■ SHORT TASK ■
Gather from the listing below each line that includes the word "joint", and copy it.
#### SUPPLIED MATERIAL
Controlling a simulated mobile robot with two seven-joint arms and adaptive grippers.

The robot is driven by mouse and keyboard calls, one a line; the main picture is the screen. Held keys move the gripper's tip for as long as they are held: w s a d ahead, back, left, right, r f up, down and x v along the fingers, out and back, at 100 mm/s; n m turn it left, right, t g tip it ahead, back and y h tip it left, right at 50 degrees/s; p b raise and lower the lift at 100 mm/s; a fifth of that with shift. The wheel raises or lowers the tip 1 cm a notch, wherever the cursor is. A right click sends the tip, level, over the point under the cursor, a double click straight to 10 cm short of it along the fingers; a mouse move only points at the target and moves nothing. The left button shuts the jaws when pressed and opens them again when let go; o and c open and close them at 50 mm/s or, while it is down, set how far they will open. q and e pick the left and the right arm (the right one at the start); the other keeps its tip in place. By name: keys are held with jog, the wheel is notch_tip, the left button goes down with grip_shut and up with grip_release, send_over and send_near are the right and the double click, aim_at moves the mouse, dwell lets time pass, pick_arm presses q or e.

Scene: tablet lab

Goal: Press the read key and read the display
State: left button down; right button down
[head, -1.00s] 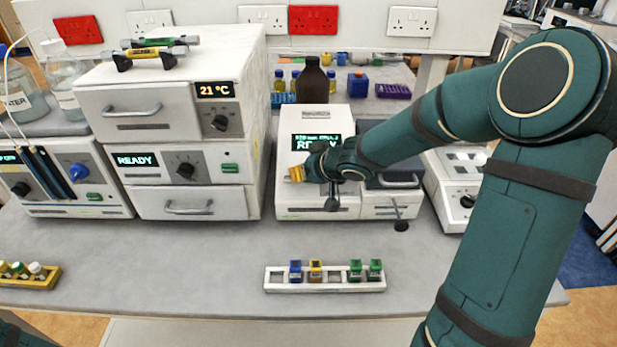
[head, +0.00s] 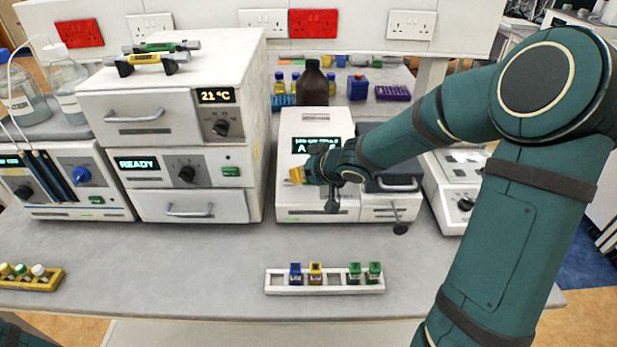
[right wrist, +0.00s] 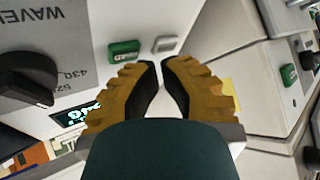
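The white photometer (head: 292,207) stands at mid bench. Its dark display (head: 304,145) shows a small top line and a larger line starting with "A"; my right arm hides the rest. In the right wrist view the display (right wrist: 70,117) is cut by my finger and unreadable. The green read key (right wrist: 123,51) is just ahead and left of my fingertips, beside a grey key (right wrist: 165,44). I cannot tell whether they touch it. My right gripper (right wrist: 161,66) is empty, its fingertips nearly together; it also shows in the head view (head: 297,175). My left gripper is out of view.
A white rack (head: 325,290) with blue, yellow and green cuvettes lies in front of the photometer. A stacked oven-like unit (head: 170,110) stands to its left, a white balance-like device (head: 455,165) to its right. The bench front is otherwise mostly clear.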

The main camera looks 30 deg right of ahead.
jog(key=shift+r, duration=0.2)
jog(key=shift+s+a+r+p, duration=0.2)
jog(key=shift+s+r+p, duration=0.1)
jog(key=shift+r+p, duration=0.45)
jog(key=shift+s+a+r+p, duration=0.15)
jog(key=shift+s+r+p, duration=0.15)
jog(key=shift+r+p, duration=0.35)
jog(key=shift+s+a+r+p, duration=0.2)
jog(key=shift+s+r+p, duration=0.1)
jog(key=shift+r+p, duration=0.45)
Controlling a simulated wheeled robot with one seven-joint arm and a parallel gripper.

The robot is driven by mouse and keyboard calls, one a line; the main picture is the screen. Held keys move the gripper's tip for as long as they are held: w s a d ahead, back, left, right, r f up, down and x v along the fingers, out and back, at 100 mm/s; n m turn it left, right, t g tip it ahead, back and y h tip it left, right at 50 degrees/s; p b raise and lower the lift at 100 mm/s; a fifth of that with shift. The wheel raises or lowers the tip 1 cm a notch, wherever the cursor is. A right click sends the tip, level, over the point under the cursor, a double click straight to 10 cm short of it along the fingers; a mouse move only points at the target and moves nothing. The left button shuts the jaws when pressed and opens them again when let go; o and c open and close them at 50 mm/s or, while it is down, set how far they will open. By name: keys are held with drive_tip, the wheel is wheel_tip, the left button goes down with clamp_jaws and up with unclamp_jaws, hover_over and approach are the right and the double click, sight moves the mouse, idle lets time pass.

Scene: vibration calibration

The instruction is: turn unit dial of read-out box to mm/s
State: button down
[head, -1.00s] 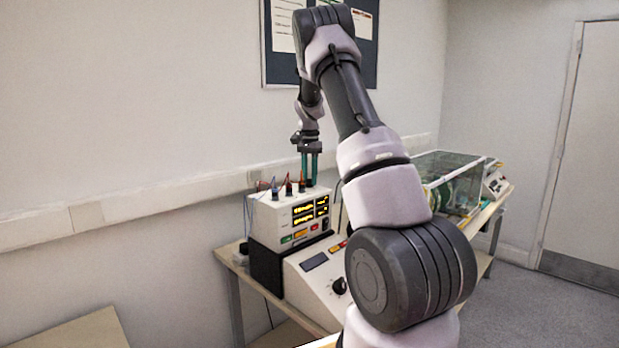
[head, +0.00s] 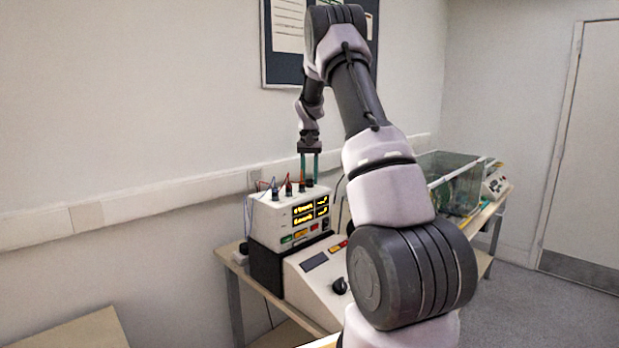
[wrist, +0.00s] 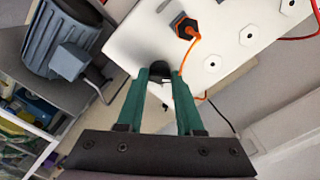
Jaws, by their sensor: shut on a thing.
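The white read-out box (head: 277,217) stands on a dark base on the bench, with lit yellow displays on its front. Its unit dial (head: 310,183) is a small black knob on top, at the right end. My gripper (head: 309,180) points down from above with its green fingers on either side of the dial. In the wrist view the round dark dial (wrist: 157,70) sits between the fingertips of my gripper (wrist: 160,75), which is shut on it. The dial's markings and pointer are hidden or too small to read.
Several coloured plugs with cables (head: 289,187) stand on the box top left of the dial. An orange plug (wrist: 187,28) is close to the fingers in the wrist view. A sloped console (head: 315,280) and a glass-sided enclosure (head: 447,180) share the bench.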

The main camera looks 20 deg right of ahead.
########
■ ANSWER IN FULL ■
Controlling a simulated mobile robot with two seven-joint arms and adaptive grippers.
Controlling a simulated wheeled robot with one seven-joint arm and a parallel gripper.

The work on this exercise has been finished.